A topic that has raised concern to Arsenal fans is that the possession Arsenal have at the moment with the back three is that it isn’t exciting. This is exemplified with statsiatic that the three Arsenal players to be in most possession against Köln were the three central defenders on the night- Nacho Monreal, captain Per Mertersacker & Rob Holding (50,49 & 50 passes respectively), this is sideways football that doesn’t create many chances or enthrall the fans and certainly not the ‘beautiful Arsenal’ so many fans fell in love with.
Moving forward, the question is whether the back three will be deployed on Sunday v Chelsea. Due to recent success and the aforemented success Wenger’s side Have had against their London rivals, presumably they will set up with a back three, to begin with at least.
Incidentally, Chelsea were one of first prem teams to deploy a back three (in consequence of their 3-0 pounding from Arsenal). In the short term the back three has served its purpose boost- i.e. to have given the team much needed morale towards the end of last season. From the words of Wenger, “It gives the team confidence to have something new to believe”, it added stability to the team which consequently resulted in increased confidence.

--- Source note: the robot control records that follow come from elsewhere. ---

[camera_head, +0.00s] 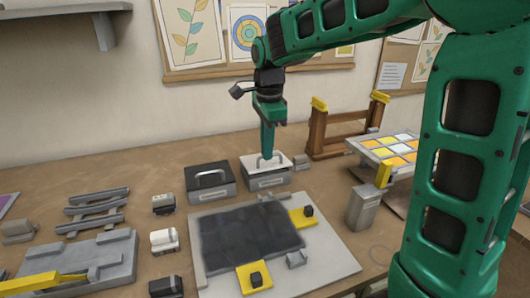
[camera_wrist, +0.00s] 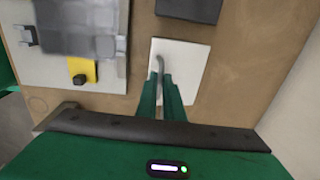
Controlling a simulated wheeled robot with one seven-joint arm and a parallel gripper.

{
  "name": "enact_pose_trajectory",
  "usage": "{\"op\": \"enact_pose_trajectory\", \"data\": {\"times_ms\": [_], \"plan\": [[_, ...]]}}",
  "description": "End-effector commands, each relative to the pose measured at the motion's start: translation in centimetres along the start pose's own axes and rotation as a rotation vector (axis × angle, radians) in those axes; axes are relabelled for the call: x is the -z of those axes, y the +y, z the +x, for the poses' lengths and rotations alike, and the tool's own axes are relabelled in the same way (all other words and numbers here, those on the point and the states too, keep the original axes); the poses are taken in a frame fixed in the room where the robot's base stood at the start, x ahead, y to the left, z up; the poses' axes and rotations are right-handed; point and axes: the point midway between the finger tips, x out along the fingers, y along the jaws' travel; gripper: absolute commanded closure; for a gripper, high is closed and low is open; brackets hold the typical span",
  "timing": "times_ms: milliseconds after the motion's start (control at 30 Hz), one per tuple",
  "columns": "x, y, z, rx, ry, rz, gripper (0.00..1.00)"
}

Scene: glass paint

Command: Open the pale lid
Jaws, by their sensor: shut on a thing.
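The pale lid (camera_head: 253,162) tops a small grey box (camera_head: 267,181) at the back of the bench, and it looks closed. It also shows as a white square in the wrist view (camera_wrist: 192,62). My gripper (camera_head: 268,155) points straight down over it. In the wrist view my gripper (camera_wrist: 163,84) has both green fingers shut on the lid's thin grey handle (camera_wrist: 160,64). The fingers hide part of the handle.
A dark-lidded box (camera_head: 209,183) with a handle stands just left. In front lies a pale board (camera_head: 335,265) with a dark panel and yellow clamps. A brown wooden rack (camera_head: 317,135) and a tray of coloured glass tiles (camera_head: 367,150) stand to the right.

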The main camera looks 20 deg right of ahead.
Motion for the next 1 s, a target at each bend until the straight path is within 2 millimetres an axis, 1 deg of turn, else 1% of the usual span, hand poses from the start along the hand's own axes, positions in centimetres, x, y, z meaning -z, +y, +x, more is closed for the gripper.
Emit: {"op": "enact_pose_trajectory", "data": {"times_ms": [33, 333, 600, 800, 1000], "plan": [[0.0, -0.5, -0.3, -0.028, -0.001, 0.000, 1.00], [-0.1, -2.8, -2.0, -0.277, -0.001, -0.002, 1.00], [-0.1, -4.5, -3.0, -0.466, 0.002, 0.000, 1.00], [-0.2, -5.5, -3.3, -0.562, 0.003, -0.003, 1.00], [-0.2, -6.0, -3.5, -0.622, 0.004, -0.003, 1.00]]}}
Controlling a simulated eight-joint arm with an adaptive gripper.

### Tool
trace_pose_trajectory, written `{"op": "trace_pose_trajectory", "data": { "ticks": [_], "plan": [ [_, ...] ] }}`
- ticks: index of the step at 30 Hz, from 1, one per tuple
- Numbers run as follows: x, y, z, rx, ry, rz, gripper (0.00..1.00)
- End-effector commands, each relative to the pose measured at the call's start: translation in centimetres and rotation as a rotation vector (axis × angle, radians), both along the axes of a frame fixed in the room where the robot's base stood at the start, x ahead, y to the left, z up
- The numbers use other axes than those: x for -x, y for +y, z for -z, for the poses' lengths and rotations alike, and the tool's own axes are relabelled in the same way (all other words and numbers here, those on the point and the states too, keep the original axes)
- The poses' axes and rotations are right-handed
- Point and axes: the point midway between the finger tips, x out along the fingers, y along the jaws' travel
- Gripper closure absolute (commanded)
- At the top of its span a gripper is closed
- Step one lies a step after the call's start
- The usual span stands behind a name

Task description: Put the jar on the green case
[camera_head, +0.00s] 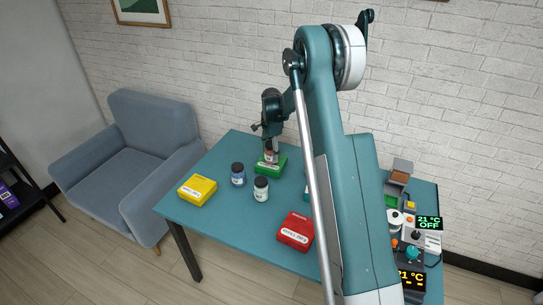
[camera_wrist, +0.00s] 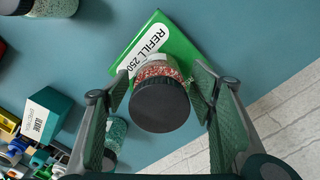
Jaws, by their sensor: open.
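A jar with a dark lid and red-and-white contents (camera_wrist: 162,72) is between the fingers of my gripper (camera_wrist: 163,88) in the wrist view. The fingers are open, one on each side of it. The same jar (camera_head: 271,155) appears upright on top of the green case (camera_head: 268,171) in the head view. In the wrist view the green case (camera_wrist: 180,45) lies under the jar, its white label partly covered; the exact contact is hidden. My gripper (camera_head: 270,146) is small in the head view, right at the jar.
Two other jars, one blue-labelled (camera_head: 238,177) and one white-labelled (camera_head: 261,192), stand in front of the green case. A yellow case (camera_head: 197,190) lies left and a red case (camera_head: 295,231) nearer. Equipment (camera_head: 412,250) crowds the right end. The blue table's (camera_head: 225,225) front left is clear.

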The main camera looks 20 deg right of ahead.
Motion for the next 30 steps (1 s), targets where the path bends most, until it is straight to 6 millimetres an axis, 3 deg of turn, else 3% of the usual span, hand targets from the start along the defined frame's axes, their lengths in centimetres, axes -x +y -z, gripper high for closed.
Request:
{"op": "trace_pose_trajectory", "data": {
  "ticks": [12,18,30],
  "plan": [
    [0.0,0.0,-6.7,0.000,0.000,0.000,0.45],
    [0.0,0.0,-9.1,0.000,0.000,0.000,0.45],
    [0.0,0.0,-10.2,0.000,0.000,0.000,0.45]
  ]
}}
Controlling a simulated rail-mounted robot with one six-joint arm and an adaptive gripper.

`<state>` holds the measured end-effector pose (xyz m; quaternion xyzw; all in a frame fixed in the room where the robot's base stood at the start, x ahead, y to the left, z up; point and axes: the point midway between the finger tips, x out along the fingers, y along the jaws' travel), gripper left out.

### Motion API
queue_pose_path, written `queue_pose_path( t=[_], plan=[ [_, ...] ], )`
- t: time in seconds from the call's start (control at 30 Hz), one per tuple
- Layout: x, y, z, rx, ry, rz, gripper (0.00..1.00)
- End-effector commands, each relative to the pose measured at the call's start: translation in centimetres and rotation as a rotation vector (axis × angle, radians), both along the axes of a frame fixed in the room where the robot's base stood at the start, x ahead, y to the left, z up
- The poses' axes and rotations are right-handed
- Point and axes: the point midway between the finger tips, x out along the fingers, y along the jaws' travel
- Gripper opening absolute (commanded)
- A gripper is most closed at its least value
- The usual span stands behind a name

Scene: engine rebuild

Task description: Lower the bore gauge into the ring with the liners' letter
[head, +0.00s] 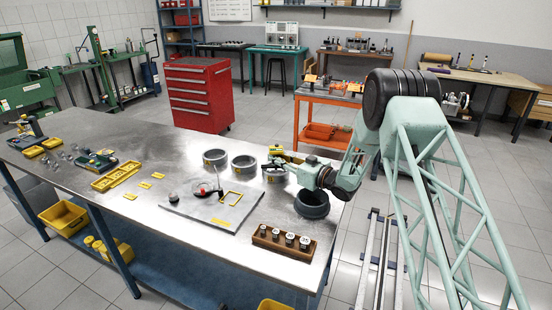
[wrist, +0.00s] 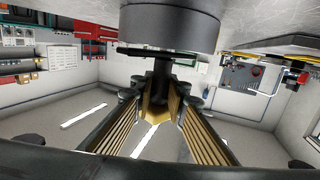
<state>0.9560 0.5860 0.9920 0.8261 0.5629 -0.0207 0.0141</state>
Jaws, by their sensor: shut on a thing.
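My gripper (head: 274,157) reaches left over the right half of the steel bench. In the wrist view, which is upside down, my gripper (wrist: 158,105) is shut on the dark stem of the bore gauge (wrist: 160,72). A wide dark cylinder (wrist: 170,25) fills the picture just past it; I cannot tell whether the stem is inside it. In the head view a ring (head: 274,175) sits under the gripper, partly hidden. A darker ring (head: 312,205) stands nearer. Their letters are unreadable.
A wooden block (head: 268,244) with several pale-topped cylinders is near the front edge. A grey plate (head: 185,212) carries a red-and-black tool (head: 205,190) and a yellow frame (head: 232,198). Yellow trays (head: 105,183) lie at the left. Bare steel lies at front left.

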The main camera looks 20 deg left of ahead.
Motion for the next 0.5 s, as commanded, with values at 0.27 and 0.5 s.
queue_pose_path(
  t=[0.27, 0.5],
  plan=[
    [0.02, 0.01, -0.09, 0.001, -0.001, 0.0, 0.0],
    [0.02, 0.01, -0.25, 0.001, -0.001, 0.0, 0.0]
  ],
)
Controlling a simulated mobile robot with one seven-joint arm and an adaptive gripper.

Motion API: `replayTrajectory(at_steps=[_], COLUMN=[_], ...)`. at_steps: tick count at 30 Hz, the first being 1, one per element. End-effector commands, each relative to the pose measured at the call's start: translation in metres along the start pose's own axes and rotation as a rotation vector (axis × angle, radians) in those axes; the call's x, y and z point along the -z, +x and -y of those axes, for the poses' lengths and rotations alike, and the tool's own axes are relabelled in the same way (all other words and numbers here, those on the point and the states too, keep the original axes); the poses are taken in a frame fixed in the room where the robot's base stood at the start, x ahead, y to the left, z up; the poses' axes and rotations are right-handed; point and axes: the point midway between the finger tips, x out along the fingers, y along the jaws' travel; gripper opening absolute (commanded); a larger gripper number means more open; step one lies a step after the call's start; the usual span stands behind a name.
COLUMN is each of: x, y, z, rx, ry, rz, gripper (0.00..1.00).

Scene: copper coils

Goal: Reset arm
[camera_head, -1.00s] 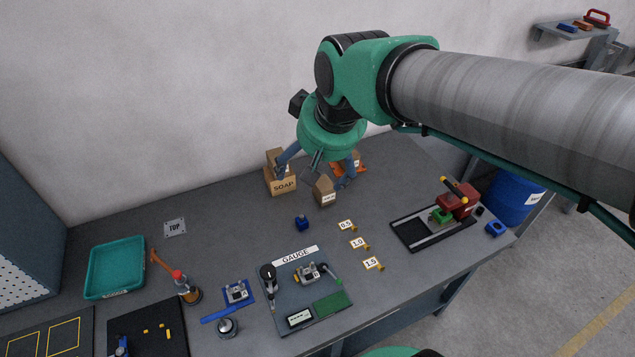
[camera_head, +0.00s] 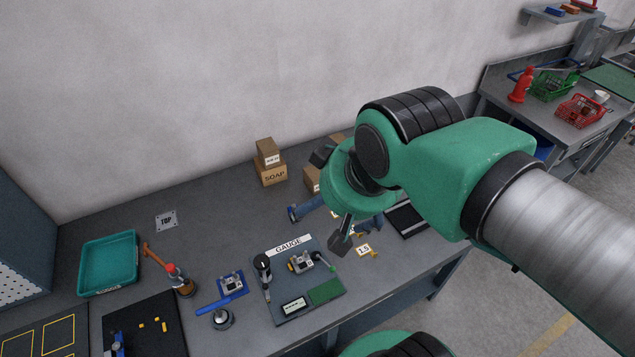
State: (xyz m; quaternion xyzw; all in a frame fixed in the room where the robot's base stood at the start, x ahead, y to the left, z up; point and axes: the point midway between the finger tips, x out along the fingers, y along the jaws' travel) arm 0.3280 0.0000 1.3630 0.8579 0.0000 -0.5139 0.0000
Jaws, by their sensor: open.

Despite this while it can once be fresh, the opposite can also occur whereby the new ideas become old.
Undoubtedly, the players seem to be more at ease with the 4231 setup, let alone the coaches, Arsenal are not a defensively minded club, it is their offensive play which has thrilled fans for decades & what Arsenal do best. Against such a tactician in Antonio Conte, Wenger faces a great predicament as to not only who plays but most importantly what formation to opt for.